Ten talented high school female students and their chaperones came to campus on July 18-19 for two days filled with pre-college workshops, tours and lab experiences. The students, chosen by the Long Island Latino Teachers Association (LILTA), are rising juniors and seniors from Central Islip, Brentwood and Bayshore schools.
For pre-college support, students attended an admissions workshop where they learned guidelines for choosing a college and information on the admissions process. They had a discussion solely for the college application personal essay. A financial aid workshop provided them with guidance on how to navigate the financial aid process and answers to the many questions they had.
“This program is important for these girls because they need help on how to go to college. They have the dream, but the support and guidance may not be there” said Vicky Meji, a teacher in the Central Islip School District and volunteer for LILTA.
Other activities included: a tour of the campus where they took pictures in front of University landmarks, a tour of the Melville Library where they learned about available tools and resources, and a Fake News presentation by the School of Journalism that taught them how to identify truthful information online. They also had a geosciences lesson as they explored the campus grounds while learning about the gardens, various lawns and wooded areas of the University.
“This trip has helped me prepare for college by informing me how I should narrow down what I want to do,” said Kamila Martinez, a junior from Brentwood High School. “The library tour was an amazing experience, as I was able to see all the great support offered to students here.”
“I loved the Fake News presentation, it was really interesting and funny,” said Rashel Nunez, a senior from Brentwood High School.
The variety of activities gave these students a college experience as well as the necessary information for their college career preparation.
“The process of getting to college is challenging, and I really like how the staff here have all been welcoming,” said Hilda Orama, a teacher in the Central Islip School District and volunteer for LILTA.

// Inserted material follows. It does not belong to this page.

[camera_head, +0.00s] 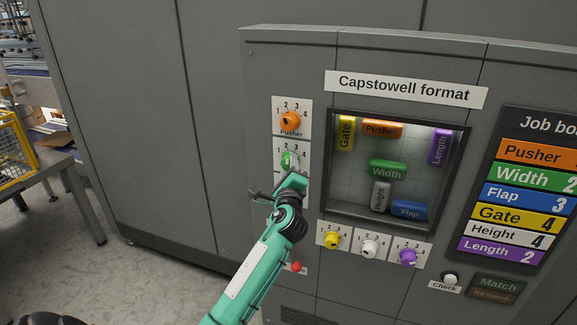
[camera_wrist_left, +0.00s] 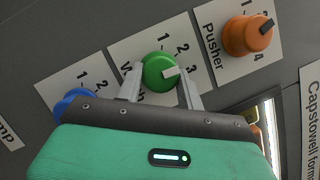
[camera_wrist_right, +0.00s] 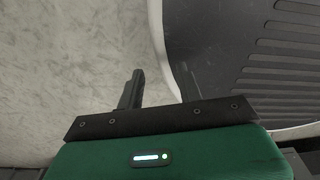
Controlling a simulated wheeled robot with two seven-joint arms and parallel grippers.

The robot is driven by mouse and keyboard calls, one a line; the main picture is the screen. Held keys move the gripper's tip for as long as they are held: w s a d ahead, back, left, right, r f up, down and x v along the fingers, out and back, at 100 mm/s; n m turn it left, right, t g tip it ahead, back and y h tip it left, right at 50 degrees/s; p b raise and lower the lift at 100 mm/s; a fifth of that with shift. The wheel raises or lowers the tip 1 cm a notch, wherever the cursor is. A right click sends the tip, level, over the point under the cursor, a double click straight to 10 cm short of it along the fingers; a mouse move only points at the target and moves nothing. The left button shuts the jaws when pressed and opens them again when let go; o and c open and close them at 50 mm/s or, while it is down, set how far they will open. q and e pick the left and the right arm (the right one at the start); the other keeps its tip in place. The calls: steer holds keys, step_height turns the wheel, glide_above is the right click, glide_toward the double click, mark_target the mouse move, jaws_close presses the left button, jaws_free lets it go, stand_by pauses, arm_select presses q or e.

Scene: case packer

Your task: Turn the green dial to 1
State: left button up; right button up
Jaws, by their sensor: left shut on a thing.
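The green dial (camera_wrist_left: 157,73), labelled Width, sits on a white numbered plate on the grey machine front. It also shows in the head view (camera_head: 288,160), partly hidden by my gripper. My left gripper (camera_wrist_left: 162,80) has one finger on each side of the dial and is shut on it. The arm reaches up to it from below in the head view. My right gripper (camera_wrist_right: 160,88) is open and empty, above a pale floor and a dark ribbed surface.
The orange Pusher dial (camera_head: 289,121) is just above the green one. A blue dial (camera_wrist_left: 75,102) is on its other side. Yellow (camera_head: 332,240), white (camera_head: 370,246) and purple (camera_head: 408,257) dials sit under the display window. The job board (camera_head: 530,185) lists Width 2.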

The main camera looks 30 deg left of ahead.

LILTA is a not-for-profit organization that advocates and provides education with a mission of increasing high school graduation rates and the pursuit of higher education degrees.
The following Stony Brook employees helped make this program a success: Judy Berhannan, Dean of Admissions; Erika Karp, Staff Assistant, School of Journalism; Gil Hanson, Distinguished Service Professor, Department of Geosciences; Lisa Socci, Senior Assistant Head of Public Services, Melville Library; Stephanie Rovello, Assistant Director of Scholarship and Customer Support Services, Office of Financial Aid and Scholarship Services.
The program was managed through the Office of Government and Community Relations and supported by the President’s Office Plan for Equity, Inclusion and Diversity.